Newsroom

April 5, 2007

SMU Human Rights Education Program
presents symposium on human trafficking

SMU's Human Rights Education Program will present a symposium on human trafficking Tuesday, April 10, with Pulitzer Prize-winning journalist Nicholas Kristof as the featured speaker.


Nicholas Kristof

Human trafficking is one of the fastest-growing crimes in the world. Poverty and lack of economic opportunity make women and children potential victims of traffickers associated with international criminal organizations.
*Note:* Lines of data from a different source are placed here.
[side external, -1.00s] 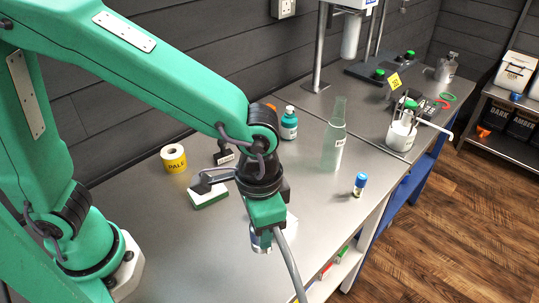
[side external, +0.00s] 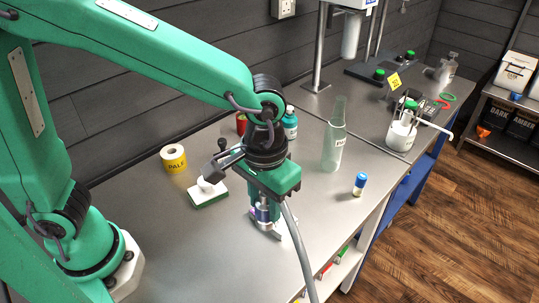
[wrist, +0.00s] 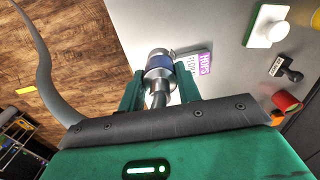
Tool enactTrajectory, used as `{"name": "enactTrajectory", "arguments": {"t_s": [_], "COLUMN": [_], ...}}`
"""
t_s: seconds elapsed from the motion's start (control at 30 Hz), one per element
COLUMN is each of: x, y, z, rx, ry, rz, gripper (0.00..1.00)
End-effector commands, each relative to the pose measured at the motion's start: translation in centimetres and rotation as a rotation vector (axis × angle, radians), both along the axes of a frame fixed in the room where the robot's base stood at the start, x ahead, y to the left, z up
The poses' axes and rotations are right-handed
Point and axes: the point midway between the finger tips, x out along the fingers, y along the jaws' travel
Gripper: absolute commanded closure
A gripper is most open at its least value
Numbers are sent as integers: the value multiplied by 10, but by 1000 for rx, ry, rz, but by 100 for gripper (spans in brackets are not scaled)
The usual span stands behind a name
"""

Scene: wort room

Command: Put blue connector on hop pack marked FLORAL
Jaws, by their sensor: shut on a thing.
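My gripper (side external: 264,200) is shut on a silver connector with a blue band (wrist: 158,60), which hangs below the fingers in the side view. In the wrist view the connector sits between both fingers (wrist: 160,90). A pack with a white and purple label (wrist: 197,64) lies behind the connector; "HOPS" and the start of "FLOR" are readable, and the connector covers the rest. In the side view only a pale bit of this pack (side external: 283,234) shows beside the connector. I cannot tell whether connector and pack touch.
A white block on a green base (side external: 207,193), a yellow "PALE" roll (side external: 173,158), a teal bottle (side external: 290,123), a clear bottle (side external: 334,140) and a blue-capped vial (side external: 360,184) stand around. A grey hose (side external: 298,250) hangs past the front edge. The front-left bench is clear.

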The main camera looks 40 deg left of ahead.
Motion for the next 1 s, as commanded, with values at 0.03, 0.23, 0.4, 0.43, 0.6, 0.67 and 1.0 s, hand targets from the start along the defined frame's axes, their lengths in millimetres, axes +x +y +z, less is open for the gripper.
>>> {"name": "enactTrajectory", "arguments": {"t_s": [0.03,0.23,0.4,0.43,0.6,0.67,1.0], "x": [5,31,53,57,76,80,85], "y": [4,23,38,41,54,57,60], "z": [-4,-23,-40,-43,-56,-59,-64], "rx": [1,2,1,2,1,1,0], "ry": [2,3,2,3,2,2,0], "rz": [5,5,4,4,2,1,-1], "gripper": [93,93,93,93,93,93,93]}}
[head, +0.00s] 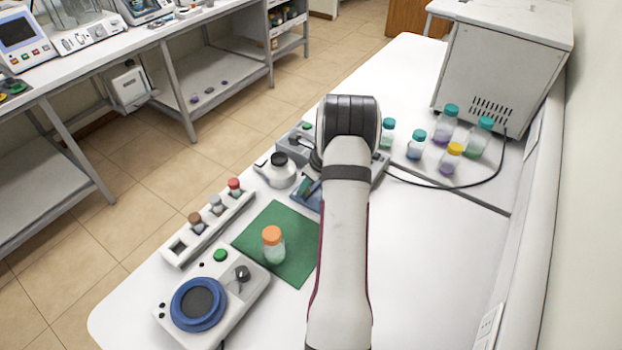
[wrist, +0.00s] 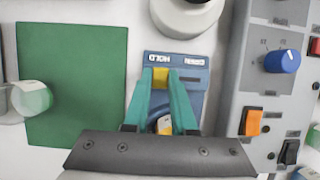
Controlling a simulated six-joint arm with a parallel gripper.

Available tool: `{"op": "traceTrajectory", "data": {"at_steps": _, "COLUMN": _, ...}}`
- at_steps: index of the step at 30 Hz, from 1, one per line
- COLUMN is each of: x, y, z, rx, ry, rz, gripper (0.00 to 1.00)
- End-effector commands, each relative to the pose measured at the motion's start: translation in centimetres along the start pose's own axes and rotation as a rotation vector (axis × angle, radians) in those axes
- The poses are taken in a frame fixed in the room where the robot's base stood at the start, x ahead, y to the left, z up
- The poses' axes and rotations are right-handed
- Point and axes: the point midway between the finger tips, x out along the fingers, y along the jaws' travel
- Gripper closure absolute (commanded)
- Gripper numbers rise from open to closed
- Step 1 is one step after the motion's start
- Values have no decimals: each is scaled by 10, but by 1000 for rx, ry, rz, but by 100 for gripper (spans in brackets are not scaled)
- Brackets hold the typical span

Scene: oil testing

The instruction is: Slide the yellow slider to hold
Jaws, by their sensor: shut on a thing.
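The yellow slider (wrist: 161,74) sits on a blue panel (wrist: 196,78) in the wrist view, just below the upside-down HOLD label (wrist: 159,58). A second label, too small to read surely, is to its right. My gripper (wrist: 161,82) has its teal fingers closed on both sides of the slider, pointing at the panel. The rest of the panel is partly hidden under the fingers. In the head view the blue panel (head: 301,200) shows only in part beside my arm, and the slider is hidden.
A green mat (wrist: 72,80) lies left of the panel, with an orange-capped jar (head: 273,246) on it. A grey control box (wrist: 240,85) with a blue knob and switches stands right. A white round device (head: 281,170) is close by. Several capped bottles stand farther back.

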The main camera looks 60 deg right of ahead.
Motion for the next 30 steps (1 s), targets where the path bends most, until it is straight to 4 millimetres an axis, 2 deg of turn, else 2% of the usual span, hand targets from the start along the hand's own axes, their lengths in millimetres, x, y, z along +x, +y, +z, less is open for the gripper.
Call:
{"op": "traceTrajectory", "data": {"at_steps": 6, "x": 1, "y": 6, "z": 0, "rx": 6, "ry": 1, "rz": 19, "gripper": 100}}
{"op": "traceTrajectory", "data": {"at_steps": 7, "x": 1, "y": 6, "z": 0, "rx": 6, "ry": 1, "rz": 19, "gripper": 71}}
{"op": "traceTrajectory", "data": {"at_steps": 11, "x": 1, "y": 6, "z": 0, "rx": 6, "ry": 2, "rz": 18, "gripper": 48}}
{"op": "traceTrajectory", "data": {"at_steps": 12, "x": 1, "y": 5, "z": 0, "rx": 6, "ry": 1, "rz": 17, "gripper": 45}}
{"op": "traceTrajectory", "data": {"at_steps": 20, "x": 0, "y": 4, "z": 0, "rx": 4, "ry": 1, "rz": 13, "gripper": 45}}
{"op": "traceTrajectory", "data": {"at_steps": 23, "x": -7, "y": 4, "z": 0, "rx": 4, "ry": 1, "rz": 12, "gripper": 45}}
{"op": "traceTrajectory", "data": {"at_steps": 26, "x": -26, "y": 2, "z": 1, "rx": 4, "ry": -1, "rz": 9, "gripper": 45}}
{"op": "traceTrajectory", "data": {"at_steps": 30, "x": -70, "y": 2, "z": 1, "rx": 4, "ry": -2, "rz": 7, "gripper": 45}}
"Trafficking is a widespread and multi-faceted problem, and it deprives people of their most basic rights," said Dr. Rick Halperin, director of the SMU Human Rights Education Program. "I am certain that this symposium will focus much-needed attention to this very serious problem, and that people will want to get involved in the struggle to end this human rights violation."

While victims are particularly vulnerable to trafficking for the sex trade, human trafficking is not limited to sexual exploitation. It also includes persons who are trafficked into 'forced' marriages or into bonded labor markets, such as sweat shops, agricultural plantations, or domestic service.

Due to the highly clandestine nature of the crime of human trafficking, the great majority of human trafficking cases go unreported and culprits remain at large.

The symposium will include information on the seriousness of the problem in Dallas and elsewhere, as well as efforts to stop this crime.

The symposium is from 1 - 7 p.m. in SMU's Hughes-Trigg Student Center Theater. It is free and open to the public.

Kristof is an author and Pulitzer Prize-winning journalist who specializes in East Asia. Currently, he is a columnist for The New York Times. Kristof and his wife, Sheryl WuDunn, also a Times journalist, are authors of China Wakes: The Struggle for the Soul of a Rising Power and Thunder from the East: Portrait of a Rising Asia.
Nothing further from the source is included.